Anahtar Parti Amasya İl Başkanı Aziz İbrahim Poyraz, Türkiye’de son yıllarda yaşanan konut piyasasındaki dalgalanmalar, artan fiyatlar ve yükselen kiralar nedeniyle vatandaşların barınma hakkının ciddi baskı altında olduğunu söyledi. Deprem sonrası yeniden inşa sürecinin de bu tabloya eklendiğini belirten Poyraz, özellikle İstanbul Başakşehir’de başlatılan Damla Kent projesi kapsamında ihraç edilen gayrimenkul sertifikalarının dar gelirli vatandaşlar için çözüm olmaktan uzak olduğunu ifade etti.
Poyraz, konut fiyatlarının İstanbul’da 6,5-7,5 milyon TL, Ankara’da 3-3,5 milyon TL, Amasya’da ise 2,5-3 milyon TL seviyelerine çıktığını hatırlatarak, TCMB Konut Fiyat Endeksi’nin 2010’a kıyasla 12,9 kat arttığını, 2025 yılı itibarıyla da yıllık artışın %45’in üzerinde olduğunu söyledi.
“DAR GELİRLİLER İÇİN UYGUN DEĞİL”
Poyraz, mevcut sertifika modeliyle en düşük daire için üç yıl boyunca aylık 133 bin TL birikim gerektiğini, bu nedenle dar gelirli vatandaşların ev sahibi olmasının imkânsız hale geldiğini dile getirdi. “Bugün sunulan sertifika modeli küçük tasarruflarla ev sahibi olma iddiasını boşa düşürüyor, ancak yüksek gelir grubuna hitap ediyor” dedi.
“YATIRIMCIYI DA KORUMUYOR”
Damla Kent sertifikalarının talep toplama sürecinde 21,4 milyar TL’ye ulaştığını ancak Borsa İstanbul’da işlem görmeye başladıktan sonra fiyatının 7,59 TL’den 6,88 TL’ye gerilediğini vurgulayan Poyraz, “Bu durum yatırımcı güvenini zedeliyor.
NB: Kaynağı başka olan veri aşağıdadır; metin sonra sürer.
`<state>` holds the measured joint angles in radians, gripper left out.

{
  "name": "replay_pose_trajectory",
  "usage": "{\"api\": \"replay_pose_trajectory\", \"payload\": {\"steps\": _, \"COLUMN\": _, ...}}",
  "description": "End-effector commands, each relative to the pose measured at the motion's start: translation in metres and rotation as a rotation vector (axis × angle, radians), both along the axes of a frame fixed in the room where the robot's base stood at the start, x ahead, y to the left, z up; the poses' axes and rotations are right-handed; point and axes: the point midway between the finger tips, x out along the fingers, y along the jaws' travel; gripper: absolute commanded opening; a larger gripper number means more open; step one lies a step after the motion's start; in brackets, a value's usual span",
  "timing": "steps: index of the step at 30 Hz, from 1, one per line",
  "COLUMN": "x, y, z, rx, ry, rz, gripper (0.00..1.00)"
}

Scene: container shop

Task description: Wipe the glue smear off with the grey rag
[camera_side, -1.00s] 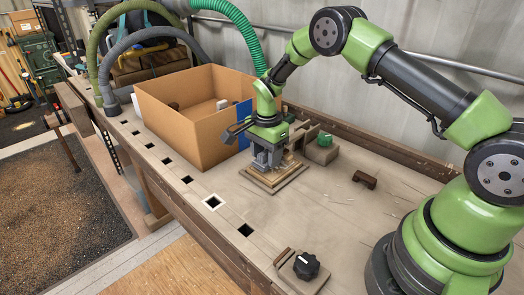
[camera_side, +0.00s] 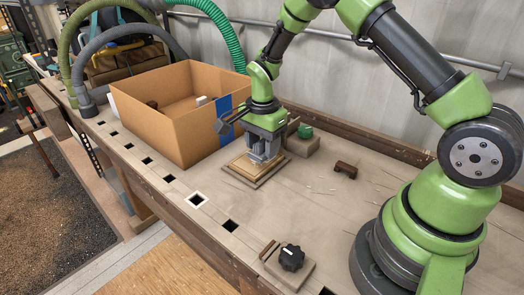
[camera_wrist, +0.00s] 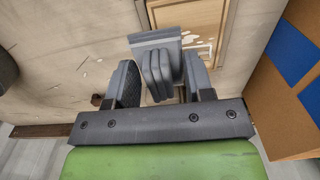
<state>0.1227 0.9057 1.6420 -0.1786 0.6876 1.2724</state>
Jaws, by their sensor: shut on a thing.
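My gripper (camera_side: 263,150) is shut on the grey rag, low over a framed wooden panel on the bench. The folded rag (camera_wrist: 157,65) shows between my two dark fingers in the wrist view. The panel (camera_side: 238,172) has a raised, stepped edge; part of it also shows at the top of the wrist view (camera_wrist: 200,14). Whitish marks (camera_wrist: 196,42) show beside the rag at the panel's edge; I cannot tell if they are the glue smear. The rag and my fingers hide part of the panel. I cannot tell whether the rag touches it.
An open cardboard box (camera_side: 150,128) with blue tape stands close left of my gripper. A block with a green item (camera_side: 305,132) is just behind right. A small brown piece (camera_side: 346,169) lies further right. A black knob (camera_side: 291,257) sits at the front. The bench between is mostly clear.

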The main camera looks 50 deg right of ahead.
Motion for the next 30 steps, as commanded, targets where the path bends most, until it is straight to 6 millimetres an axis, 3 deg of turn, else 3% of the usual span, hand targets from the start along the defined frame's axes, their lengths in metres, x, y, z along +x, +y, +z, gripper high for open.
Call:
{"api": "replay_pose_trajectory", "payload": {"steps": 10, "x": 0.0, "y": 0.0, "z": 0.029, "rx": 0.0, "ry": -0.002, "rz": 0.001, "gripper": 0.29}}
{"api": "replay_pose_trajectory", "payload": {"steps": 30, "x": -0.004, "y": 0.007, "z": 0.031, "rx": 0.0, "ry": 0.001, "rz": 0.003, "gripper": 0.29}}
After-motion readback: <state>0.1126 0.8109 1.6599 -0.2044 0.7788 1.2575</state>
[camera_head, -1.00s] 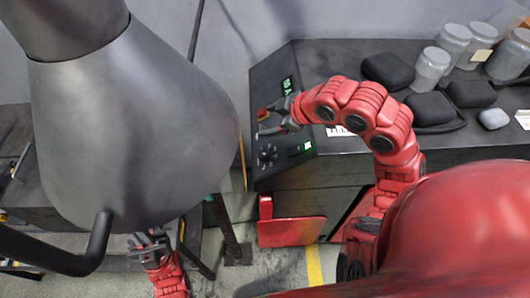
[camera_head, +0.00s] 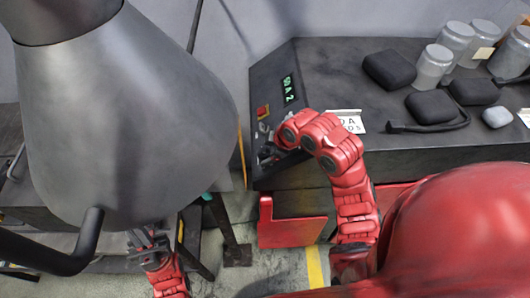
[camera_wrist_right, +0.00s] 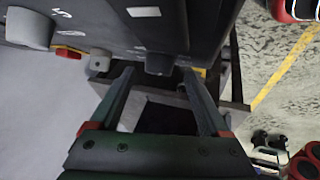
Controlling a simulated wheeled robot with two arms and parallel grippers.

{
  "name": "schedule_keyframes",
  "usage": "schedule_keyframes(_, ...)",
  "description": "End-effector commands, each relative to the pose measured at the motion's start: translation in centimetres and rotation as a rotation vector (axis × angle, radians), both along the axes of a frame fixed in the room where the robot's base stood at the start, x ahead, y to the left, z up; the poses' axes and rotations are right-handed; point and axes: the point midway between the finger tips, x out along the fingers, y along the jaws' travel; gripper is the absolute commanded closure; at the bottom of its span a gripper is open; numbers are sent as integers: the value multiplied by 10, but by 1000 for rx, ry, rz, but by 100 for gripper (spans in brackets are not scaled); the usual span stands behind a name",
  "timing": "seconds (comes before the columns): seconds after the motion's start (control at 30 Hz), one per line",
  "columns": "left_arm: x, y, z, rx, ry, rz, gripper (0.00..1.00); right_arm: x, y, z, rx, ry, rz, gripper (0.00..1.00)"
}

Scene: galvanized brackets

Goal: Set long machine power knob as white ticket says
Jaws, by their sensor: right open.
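The long machine (camera_head: 430,90) has a dark control panel at its left end with a lit green display (camera_head: 288,88) and a red button (camera_head: 262,112). My right gripper (camera_head: 266,146) is at the panel's lower part, hiding the dial area there. In the right wrist view it is open (camera_wrist_right: 159,72), with a dark knob (camera_wrist_right: 160,62) in front of the gap between its fingertips; contact cannot be told. My left gripper (camera_head: 148,243) hangs low at the left, away from the panel.
Grey jars (camera_head: 434,66) and black cases (camera_head: 388,70) stand on the machine top, to the right. A large grey cone-shaped body (camera_head: 120,120) fills the left of the head view. A red box (camera_head: 290,232) is below the panel. A yellow line marks the floor.

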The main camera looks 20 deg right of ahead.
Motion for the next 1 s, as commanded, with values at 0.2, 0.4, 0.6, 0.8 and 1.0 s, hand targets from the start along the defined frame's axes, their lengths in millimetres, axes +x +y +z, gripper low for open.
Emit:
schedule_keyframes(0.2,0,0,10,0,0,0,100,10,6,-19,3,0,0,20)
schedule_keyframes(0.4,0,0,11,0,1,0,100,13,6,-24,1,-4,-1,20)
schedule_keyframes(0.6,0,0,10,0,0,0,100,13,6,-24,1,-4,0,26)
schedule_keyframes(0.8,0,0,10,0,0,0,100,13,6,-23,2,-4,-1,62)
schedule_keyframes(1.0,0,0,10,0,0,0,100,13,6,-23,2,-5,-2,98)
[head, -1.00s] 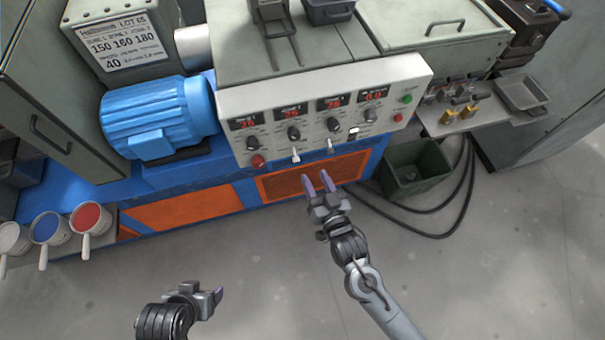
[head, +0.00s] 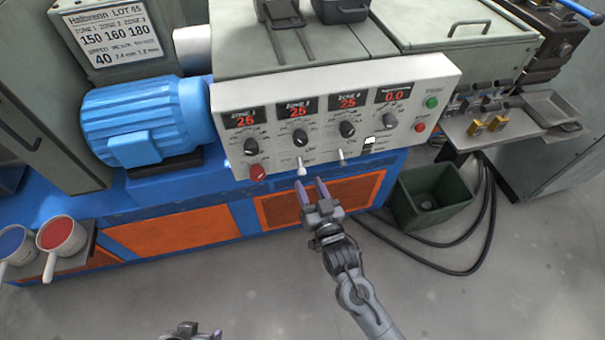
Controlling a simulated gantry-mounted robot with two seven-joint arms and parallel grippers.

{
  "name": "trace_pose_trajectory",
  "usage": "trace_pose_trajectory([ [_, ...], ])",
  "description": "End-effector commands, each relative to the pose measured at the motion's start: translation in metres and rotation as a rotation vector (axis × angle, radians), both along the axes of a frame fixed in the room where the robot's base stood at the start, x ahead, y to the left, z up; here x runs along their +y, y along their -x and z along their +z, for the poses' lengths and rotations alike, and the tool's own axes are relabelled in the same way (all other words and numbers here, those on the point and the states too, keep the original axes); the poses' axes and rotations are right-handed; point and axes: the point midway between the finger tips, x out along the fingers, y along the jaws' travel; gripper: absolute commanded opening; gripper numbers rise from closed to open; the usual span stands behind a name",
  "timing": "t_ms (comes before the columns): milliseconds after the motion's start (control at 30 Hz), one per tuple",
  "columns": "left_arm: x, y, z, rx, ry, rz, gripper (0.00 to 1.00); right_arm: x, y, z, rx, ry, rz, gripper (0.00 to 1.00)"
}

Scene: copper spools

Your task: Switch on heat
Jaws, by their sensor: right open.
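The control panel (head: 275,113) is a white sloped box with red displays reading 25, 25, 25 and 0.0. A row of black knobs sits below the displays. A white toggle switch (head: 301,167) and a second one (head: 341,155) stick out near the lower edge; the small lettering beside them is too blurred to read. My right gripper (head: 311,186) is open and empty, its two purple fingertips just below the first toggle in the picture, seemingly apart from it. My left gripper (head: 195,332) is mostly cut off at the bottom edge; its jaws cannot be judged.
A red button (head: 257,172) is at the panel's lower left. A green button (head: 432,102) and another red button (head: 420,127) are at its right. A dark green bin (head: 433,200) and black cables stand at right. A blue motor (head: 143,120) is at left. The floor in front is clear.

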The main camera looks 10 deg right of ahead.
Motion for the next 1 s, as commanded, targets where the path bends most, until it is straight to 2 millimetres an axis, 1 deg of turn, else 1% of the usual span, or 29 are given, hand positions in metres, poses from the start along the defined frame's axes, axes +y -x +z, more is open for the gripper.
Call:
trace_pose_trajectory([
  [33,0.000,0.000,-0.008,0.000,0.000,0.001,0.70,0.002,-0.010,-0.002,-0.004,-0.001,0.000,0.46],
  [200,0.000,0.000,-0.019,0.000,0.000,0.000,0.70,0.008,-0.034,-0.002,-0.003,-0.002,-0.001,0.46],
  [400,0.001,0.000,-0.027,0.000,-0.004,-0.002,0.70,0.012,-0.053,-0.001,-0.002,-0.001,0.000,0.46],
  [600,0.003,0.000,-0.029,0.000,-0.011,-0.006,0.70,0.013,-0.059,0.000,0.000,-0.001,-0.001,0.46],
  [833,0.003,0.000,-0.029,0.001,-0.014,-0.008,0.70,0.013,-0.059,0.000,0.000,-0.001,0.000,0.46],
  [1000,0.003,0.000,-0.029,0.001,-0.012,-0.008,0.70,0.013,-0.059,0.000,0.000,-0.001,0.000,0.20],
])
Sertifikaların büyük kısmı kamu bankalarının elinde toplanıyor. Bu da serbest piyasa fiyat oluşumunu engelliyor ve vatandaş likidite riskiyle karşı karşıya kalıyor” dedi.
“MODELİN YAPISAL SORUNLARI VAR”
Poyraz, gayrimenkul sertifikalarının temel sorunlarını şu şekilde sıraladı:
Kamu bankalarının yoğun alımı nedeniyle serbest piyasa fiyatlarının oluşmaması,
Dar gelirliler için erişilebilir olmaması,
TOKİ’nin %80 alım garantisinin vatandaş aleyhine çalışması,
Fiyat belirsizliği ve mağduriyet riski,
Algı yönetimiyle vatandaşın alternatif yatırımlardan uzaklaştırılması.
“DAHA ADİL MODELLER GEREKLİ”
Çözüm önerilerini de paylaşan Poyraz, sertifika paylarının küçültülerek erişilebilir hale getirilmesi, “Hedef Daire Sepeti” ile vatandaşın doğrudan seçtiği daireye yönlendirme imkânı sağlanması, düşük faizli tamamlama kredisi verilmesi, çoklu piyasa yapıcılıkla şeffaf fiyat oluşumu ve ilk ev sahipliği için vergi muafiyetlerinin hayata geçirilmesi gerektiğini belirtti.
Son olarak Poyraz, “Bizim önceliğimiz dar gelirli vatandaşın konut hayalini gerçekleştirmek olmalı. Bu model rant gruplarına erken finansman aktarmaktan öteye gitmiyor. Daha şeffaf, daha adil ve vatandaş lehine çözümler mümkündür” ifadelerini kullandı.